→ **Instruction**:
Below is a listing; restate from it, character for character, the lines beginning at the line holding "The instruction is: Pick" and ending at the line holding "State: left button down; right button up", both included.
────────────────────────────────────────
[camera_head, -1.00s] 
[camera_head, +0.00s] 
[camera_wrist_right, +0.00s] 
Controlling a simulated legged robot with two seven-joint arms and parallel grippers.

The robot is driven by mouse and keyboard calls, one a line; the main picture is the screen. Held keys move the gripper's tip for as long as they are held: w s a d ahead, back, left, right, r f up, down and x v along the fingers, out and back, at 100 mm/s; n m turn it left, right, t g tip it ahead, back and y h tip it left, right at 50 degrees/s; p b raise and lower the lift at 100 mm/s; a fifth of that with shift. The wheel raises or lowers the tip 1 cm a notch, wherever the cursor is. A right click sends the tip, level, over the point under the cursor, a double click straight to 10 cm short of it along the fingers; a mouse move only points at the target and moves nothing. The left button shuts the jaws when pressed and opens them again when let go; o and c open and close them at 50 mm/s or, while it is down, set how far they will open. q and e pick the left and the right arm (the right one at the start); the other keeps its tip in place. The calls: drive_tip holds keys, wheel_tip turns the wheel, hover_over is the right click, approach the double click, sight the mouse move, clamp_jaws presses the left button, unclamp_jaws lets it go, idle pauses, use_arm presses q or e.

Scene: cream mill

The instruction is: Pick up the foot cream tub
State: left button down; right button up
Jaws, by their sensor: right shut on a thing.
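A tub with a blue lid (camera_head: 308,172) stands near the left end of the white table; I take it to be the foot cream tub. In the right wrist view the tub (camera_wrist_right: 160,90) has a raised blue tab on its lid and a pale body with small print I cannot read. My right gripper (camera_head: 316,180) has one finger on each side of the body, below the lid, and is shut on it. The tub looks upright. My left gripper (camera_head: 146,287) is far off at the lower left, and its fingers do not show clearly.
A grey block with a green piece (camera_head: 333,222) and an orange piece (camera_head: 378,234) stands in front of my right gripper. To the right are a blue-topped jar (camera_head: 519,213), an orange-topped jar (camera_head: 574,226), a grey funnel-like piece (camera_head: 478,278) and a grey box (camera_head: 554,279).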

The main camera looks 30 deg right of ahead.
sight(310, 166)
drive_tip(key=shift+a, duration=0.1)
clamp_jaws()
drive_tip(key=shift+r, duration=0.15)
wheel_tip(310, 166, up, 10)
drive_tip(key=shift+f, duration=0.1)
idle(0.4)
────────────────────────────────────────
→ **Finished exercise**:
The instruction is: Pick up the foot cream tub
State: left button down; right button up

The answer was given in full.